● What is required: Transcribe the whole listing without a single picture.

● Information shown:
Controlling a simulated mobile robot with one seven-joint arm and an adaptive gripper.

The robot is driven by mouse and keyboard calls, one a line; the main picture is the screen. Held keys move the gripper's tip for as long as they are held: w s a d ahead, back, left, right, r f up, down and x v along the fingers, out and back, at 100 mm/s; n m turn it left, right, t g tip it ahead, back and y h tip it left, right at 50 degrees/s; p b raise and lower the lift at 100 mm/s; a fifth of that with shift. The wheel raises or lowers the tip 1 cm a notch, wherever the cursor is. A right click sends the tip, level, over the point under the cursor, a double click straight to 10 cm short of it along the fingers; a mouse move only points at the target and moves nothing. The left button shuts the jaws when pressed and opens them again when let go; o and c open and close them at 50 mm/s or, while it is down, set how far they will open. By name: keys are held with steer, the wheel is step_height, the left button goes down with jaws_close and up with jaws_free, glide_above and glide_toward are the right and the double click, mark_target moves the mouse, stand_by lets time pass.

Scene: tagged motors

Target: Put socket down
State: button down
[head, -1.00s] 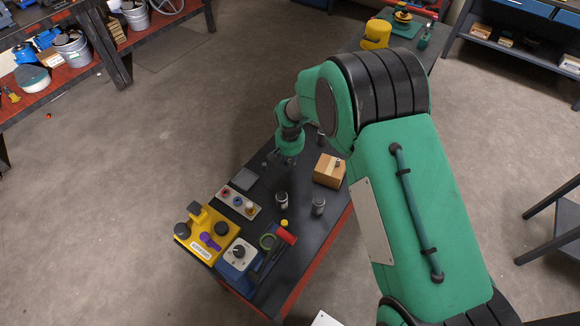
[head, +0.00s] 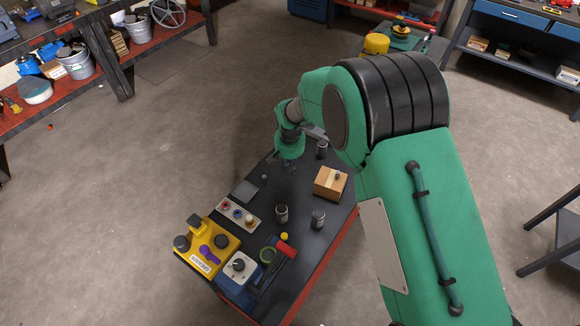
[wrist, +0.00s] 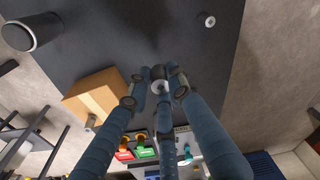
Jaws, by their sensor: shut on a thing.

● Answer for the task:
Controlling a simulated mobile robot with one seven-joint arm and an adaptive gripper.

The robot is driven by mouse and keyboard calls, one a line; the main picture is the screen. Held keys move the gripper's tip for as long as they are held: w s a d ahead, back, left, right, r f up, down and x v along the fingers, out and back, at 100 mm/s; n m turn it left, right, t g tip it ahead, back and y h tip it left, right at 50 degrees/s; p b raise and lower the lift at 100 mm/s; a fifth of that with shift. The wheel raises or lowers the tip 1 cm a notch, wherever the cursor is. A right click sends the tip, level, over the point under the cursor, a double click straight to 10 cm short of it along the fingers; a mouse move only points at the target and moves nothing. The left button shuts the jaws when pressed and opens them again when let go; o and c open and close them at 50 mm/s or, while it is down, set how far they will open. By name: keys are held with steer, the wheel is step_height, the left button goes down with jaws_close and up with jaws_free, glide_above and glide_toward are the right and the double click, mark_target moves the mouse, stand_by lets time pass.

Scene: tagged motors

Target: Put socket down
State: button down
[head, -1.00s] 
[head, +0.00s] 
[wrist, +0.00s] 
Jaws, by their sensor: shut on a thing.

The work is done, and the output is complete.